Stated problem. Give only the number of lines where "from" occurs.
----
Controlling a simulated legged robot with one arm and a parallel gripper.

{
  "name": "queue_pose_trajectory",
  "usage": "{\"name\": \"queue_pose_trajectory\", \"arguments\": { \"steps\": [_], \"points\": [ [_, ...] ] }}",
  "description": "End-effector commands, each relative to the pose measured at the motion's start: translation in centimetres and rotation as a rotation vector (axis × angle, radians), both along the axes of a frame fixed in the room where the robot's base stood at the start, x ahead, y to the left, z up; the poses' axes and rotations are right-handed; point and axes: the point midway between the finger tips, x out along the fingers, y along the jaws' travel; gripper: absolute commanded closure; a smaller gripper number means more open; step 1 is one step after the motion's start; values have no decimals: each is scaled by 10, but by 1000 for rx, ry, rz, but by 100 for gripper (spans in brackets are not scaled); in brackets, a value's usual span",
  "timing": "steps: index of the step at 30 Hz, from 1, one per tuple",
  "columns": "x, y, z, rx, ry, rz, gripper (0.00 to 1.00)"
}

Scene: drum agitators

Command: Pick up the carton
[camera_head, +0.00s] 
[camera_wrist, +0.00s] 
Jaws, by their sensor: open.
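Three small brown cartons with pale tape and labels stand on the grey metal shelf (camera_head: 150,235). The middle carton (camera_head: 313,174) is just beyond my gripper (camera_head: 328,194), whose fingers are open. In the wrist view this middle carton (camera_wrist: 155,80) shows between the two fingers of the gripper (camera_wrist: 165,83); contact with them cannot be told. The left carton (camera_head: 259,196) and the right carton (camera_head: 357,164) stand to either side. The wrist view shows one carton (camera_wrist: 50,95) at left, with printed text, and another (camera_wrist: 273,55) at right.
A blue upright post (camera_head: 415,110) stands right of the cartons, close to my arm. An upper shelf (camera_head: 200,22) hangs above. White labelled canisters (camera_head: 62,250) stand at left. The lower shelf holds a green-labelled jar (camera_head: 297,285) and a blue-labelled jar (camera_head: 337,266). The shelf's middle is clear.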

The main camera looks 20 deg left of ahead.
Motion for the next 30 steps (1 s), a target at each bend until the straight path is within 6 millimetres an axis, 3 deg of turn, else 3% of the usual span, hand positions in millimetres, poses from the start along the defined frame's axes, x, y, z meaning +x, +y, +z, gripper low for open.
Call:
----
Written answer. 2